Con la selección de ejemplos —sin duda arbitraria en algún grado—, Rocha, al no incluir ninguna práctica arquitectónica mexicana del siglo XX y lo que va del XXI, invita a suponer que, o bien no ha existido una arquitectura crítica en el país o que, de haberla, su condición es periférica incluso de cara a lo que él mismo advierte que se ha considerado como prácticas periféricas. Al margen del margen, más allá de la limitación de los casos escogidos, pareciera que aquí no se dan los arquitectos críticos en el sentido de reaccionar “contra la postura complaciente y el clientelismo de los promotores inmobiliarios, contra el sentido común y la condescendencia de sus colegas, contra la mundialización de los estilos arquitectónicos, contra la comodidad y el lujo, en resumen, contra la arquitectura como producto de consumo.” Por su lado, el libro de Cebey, con una atenta lectura de la modernidad y la actualidad de la arquitectura mexicana que en el caso de Rocha se obvia, parece confirmar lo que, en mi interpretación, el libro de éste da por sentado.

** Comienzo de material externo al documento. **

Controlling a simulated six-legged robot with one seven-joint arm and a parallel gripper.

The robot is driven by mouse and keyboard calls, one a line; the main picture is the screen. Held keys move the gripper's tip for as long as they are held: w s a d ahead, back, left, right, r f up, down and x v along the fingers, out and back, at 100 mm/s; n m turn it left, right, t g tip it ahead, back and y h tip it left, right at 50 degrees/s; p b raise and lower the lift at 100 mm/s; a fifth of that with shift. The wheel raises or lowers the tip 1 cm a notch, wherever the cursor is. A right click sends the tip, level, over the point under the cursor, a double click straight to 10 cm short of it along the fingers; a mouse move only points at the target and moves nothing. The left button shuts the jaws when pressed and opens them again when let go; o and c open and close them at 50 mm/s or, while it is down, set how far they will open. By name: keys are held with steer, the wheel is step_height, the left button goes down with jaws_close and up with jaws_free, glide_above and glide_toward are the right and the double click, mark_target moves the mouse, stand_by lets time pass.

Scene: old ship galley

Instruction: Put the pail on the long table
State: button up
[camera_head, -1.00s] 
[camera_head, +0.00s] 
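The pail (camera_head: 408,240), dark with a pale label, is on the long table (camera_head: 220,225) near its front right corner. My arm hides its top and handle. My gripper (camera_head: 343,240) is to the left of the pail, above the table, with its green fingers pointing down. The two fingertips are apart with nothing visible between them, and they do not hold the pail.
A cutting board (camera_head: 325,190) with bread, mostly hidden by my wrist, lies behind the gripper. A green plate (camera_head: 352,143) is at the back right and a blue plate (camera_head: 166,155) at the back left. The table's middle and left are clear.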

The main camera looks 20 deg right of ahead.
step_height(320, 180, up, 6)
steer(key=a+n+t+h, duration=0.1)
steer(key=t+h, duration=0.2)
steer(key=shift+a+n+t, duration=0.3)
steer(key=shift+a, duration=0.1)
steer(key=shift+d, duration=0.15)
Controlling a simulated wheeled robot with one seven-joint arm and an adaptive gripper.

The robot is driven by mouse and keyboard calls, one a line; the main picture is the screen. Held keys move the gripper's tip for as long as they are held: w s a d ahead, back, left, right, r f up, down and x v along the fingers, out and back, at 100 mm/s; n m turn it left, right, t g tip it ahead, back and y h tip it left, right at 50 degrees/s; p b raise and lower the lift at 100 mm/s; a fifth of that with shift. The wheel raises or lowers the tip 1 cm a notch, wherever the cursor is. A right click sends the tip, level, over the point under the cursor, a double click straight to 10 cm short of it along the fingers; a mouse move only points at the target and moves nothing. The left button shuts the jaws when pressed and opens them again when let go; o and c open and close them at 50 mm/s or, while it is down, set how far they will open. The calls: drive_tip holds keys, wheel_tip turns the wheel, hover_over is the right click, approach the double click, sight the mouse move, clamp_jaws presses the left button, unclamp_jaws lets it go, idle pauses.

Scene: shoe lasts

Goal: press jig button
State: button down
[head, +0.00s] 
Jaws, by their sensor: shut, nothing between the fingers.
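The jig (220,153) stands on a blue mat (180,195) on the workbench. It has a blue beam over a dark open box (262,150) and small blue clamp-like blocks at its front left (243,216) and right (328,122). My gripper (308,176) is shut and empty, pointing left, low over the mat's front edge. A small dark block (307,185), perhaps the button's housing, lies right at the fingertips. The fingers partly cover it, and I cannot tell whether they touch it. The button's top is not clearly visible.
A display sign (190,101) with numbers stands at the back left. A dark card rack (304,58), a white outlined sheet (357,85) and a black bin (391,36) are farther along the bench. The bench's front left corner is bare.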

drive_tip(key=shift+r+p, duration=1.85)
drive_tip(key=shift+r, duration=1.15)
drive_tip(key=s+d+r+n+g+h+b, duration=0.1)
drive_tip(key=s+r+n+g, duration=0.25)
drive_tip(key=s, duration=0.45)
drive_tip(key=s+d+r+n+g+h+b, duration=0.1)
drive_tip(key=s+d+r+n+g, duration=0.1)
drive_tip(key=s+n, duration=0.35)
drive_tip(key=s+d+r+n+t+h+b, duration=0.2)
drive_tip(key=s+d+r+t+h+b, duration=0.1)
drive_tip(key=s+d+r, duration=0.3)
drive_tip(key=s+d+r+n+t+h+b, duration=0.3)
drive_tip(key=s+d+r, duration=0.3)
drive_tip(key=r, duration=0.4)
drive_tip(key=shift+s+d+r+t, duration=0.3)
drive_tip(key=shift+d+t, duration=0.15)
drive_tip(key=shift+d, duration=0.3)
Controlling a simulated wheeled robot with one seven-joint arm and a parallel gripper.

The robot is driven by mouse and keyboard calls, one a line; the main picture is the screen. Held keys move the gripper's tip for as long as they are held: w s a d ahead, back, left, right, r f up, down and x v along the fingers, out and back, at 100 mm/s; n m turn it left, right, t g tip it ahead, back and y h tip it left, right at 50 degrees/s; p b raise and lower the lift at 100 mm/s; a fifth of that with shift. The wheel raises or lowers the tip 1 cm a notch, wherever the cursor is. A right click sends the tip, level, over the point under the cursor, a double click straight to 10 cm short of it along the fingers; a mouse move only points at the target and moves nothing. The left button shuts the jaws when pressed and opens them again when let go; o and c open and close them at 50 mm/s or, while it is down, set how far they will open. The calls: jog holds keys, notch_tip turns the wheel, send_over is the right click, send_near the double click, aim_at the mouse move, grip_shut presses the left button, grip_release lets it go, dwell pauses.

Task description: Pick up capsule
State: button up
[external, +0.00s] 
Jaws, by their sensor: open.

Si, retomando una frase de Paz en su libro sobre la obra de Marcel Duchamp, los modernos no tienen ideas sino crítica, la lectura conjunta de Arquitectura crítica y de Arquitectura del fracaso acaso nos revele, para usar otro título de libro, que nunca fuimos modernos. Con todo, cabe preguntarse si, ante esa modernidad de escaparate que parece fue en gran parte la nuestra, y no sólo en lo arquitectónico y lo urbano, la salida es volver a una noción acaso demasiado moderna de la crítica o lo que hace falta no es, en cambio, una crítica de la crítica que nos revele que hoy —y va otro título de libro— otra modernidad es posible.